6. Geo-fencing. Lastly, it is also possible to include protective measures on UAVs prior to distribution. Many manufacturers, for instance, include geo-fencing capabilities on drones, which makes these automatically identify and avoid no-fly zones. However, such systems can be circumvented or disabled and are thus insufficient insurance against intentional misuse.

While several anti-drone measures have been developed, all available approaches still present constraints and no single technology is effective in all cases. Ultimately, the choice of strategy is heavily dependent on both the type of vehicle and the specific scenario. While anti-drone measures exist, they are often used ad hoc, and a unified and effective framework is still lacking, as evident from the disruption at Gatwick last year. Bearing this in mind, it is essential to (i) consider the most likely occurrences and establish appropriate response strategies for these, (ii) be aware of and ideally anticipate the latest technological developments, (iii) develop clear regulations covering the most common scenarios, and maintaining sufficient flexibility for adaptation to new developments, (iv) continue seeking for better solutions that cover more cases, and are safer and more efficient.

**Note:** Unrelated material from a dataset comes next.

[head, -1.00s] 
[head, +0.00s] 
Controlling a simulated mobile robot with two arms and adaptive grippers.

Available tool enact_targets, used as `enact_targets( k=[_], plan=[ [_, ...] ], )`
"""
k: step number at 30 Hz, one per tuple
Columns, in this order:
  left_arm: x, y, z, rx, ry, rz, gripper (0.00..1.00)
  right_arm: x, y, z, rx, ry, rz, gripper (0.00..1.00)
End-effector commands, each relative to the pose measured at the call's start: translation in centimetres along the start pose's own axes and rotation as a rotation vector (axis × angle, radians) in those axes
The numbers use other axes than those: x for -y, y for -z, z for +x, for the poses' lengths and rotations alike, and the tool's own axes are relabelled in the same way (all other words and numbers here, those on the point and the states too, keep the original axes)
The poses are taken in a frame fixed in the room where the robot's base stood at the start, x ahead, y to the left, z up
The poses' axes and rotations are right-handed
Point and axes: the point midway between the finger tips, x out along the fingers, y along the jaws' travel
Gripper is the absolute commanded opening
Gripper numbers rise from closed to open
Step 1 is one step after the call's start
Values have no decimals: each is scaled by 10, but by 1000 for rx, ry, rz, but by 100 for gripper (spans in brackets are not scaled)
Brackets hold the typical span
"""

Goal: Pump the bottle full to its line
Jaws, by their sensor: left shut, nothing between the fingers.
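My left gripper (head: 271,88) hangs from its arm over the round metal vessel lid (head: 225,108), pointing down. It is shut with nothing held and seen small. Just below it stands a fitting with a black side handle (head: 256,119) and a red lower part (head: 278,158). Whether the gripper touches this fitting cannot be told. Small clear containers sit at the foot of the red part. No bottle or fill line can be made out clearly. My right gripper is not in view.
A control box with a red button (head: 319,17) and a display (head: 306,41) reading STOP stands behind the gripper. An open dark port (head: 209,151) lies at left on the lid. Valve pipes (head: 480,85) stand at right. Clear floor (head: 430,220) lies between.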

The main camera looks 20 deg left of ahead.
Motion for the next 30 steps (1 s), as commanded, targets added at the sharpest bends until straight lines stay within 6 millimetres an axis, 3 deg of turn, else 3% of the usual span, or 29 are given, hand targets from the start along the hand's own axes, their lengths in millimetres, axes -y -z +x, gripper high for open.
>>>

The preceding discussion highlights the need for further work on anti-drone measures. To make such measures efficient, cost-effective, robust and safe, new technological advances are required. We need new capabilities, potentially new UAV platforms, and a more comprehensive regulatory framework. Initiatives such as CASCADE are well-placed to support not only the development of new UAV capabilities, but also the development of safer UAVs and a safer and more effective UAV ecosystem.